A Standing Rules book expires alongside the particular Senate it served. If it were not so, there would certainly not have been any need for Senate Standing Rules 2003, 2007, 2011, and now 2015 for each Senate. What we would have simply had is “Senate Standing Rules 1999 (as amended)” as is the case with the 1999 constitution, showing that it is still one and the same document.
Yet, the police were quick to conclude that “This practice where some group of Senators amend the Ruless without following legal procedure is not only criminal but portends danger for our growing democracy and should be discouraged”.
The question is: since there were no Senators from that 4th June when the Senate adjourned sine die to the morning of 9th June when the new Senate was inaugurated and Senators were handed the 2015 Standing Rules, what have “some group of Senators” got to do with Senate Standing Rules 2015?  More so since the leadership of the 7th Senate expired on 4th June and   had no hand in the running of the National Assembly for that interval.

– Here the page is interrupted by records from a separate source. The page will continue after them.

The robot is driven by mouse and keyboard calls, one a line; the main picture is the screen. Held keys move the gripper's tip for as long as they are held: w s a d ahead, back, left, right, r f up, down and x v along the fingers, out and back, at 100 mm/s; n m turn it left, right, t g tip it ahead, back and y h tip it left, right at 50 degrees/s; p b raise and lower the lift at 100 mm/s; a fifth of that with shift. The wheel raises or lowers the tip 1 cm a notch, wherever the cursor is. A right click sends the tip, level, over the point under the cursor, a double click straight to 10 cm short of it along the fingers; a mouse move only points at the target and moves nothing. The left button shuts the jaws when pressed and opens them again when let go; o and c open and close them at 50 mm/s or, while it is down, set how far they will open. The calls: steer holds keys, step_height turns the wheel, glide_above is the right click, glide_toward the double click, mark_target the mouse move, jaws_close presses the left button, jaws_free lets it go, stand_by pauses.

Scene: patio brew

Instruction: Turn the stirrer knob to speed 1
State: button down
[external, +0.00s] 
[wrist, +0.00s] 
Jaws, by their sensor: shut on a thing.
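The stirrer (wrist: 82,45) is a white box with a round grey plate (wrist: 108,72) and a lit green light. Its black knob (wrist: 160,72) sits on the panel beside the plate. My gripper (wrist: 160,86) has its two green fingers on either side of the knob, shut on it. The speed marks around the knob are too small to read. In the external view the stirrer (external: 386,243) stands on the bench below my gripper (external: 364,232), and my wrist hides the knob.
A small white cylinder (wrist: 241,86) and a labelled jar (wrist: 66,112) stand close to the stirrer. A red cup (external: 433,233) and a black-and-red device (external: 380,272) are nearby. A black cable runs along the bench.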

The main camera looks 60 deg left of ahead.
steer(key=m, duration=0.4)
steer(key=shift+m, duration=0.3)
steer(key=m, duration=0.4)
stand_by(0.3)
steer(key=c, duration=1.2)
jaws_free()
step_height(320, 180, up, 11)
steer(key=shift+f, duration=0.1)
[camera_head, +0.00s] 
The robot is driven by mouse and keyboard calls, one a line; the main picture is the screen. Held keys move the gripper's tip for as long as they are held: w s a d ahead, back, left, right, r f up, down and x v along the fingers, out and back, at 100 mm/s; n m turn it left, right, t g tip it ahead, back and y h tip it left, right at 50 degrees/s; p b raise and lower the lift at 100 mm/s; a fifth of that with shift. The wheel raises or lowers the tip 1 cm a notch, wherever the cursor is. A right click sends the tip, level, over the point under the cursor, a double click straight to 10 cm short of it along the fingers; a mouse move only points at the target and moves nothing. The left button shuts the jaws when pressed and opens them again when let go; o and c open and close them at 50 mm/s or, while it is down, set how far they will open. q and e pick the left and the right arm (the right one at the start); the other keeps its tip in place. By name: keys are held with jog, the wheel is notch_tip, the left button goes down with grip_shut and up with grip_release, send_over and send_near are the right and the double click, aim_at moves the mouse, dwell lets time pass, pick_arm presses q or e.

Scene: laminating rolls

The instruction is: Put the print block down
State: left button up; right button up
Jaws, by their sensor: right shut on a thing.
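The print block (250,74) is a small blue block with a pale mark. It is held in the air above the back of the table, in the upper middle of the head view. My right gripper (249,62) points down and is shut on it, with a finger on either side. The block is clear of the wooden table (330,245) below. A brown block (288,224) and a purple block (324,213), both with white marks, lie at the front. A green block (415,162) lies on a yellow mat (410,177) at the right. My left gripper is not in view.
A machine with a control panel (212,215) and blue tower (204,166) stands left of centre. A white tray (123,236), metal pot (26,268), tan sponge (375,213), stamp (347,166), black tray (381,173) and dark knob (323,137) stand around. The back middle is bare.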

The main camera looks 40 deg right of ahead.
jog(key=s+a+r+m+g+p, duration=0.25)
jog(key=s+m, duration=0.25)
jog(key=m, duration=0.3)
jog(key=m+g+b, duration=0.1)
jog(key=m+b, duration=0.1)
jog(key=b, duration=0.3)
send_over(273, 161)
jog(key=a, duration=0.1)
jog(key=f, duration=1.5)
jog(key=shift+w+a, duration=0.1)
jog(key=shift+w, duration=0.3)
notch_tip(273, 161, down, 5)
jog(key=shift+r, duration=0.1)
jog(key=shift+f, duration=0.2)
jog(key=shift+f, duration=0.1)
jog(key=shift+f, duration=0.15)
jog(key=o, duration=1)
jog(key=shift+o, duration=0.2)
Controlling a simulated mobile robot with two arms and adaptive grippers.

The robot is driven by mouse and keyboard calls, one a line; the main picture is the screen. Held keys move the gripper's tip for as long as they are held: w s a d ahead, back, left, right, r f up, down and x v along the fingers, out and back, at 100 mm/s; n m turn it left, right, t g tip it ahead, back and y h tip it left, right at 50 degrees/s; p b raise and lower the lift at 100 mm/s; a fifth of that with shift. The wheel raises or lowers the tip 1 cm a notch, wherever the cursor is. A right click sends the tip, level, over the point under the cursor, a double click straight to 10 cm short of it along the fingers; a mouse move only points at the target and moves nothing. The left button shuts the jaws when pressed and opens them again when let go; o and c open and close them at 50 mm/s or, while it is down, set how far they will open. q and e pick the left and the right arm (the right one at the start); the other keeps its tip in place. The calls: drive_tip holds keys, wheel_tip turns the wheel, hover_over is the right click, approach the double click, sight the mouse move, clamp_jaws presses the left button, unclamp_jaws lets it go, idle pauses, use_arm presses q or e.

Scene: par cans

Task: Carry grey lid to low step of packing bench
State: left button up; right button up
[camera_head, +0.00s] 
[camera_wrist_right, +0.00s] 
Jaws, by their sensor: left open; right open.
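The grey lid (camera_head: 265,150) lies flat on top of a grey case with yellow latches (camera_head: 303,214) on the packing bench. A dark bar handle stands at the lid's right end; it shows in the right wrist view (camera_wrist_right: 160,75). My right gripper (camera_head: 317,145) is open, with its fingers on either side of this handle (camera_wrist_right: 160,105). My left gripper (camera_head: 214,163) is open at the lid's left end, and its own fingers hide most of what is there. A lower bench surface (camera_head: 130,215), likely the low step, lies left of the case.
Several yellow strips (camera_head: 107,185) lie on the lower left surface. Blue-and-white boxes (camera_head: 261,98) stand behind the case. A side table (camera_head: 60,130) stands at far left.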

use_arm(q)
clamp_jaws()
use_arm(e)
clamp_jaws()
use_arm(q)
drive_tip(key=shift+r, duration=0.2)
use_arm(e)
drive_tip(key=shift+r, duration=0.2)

So, whether the Inspector-General of Police, Solomon Arase, is falling over himself to be retained by the new government or the Deputy Inspector-General of Police, Dan’Azumi Doma who headed the sham police investigation  struggling create a rotten teeth in a healthy mouth to be appointed as Arase’s replacement, it needs be made clear that it is actually the Police’s reknowned bendability and penchant for pleasing any government/people in power that portend grave danger to our democracy. It is certainly not the National Assembly bureaucracy acting within its traditional administrative competence or Senators electing leaders of their own freewill in line with Section 50 of the Constitution.

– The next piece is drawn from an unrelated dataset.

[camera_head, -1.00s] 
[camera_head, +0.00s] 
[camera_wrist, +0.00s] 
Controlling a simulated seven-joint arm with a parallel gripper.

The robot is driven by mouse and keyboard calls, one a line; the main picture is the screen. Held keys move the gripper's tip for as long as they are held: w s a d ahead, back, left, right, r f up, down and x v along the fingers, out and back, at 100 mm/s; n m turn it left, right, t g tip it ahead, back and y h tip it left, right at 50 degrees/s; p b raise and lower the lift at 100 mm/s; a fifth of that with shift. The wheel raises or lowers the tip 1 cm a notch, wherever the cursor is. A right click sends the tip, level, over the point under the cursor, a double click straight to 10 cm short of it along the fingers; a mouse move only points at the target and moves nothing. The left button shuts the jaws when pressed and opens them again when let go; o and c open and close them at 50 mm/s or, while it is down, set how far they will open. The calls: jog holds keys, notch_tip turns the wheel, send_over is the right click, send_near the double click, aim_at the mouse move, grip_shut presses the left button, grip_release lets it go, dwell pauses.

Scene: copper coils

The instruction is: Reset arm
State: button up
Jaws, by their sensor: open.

Indeed, Justice Gabriel Kolawole of the Federal High Court, Abuja,  succinctly captured the concerns of Nigerians over the ways of our police, when he held in one of the litigations around the Standing Rules, that the Court “find the involvement of the 1st Defendant (Police IG)- being an Agency of the Executive Arm of Government dabbling, albeit on an invitation of certain members of the Senate, into the internal affairs of the Senate a little bit worrisome”.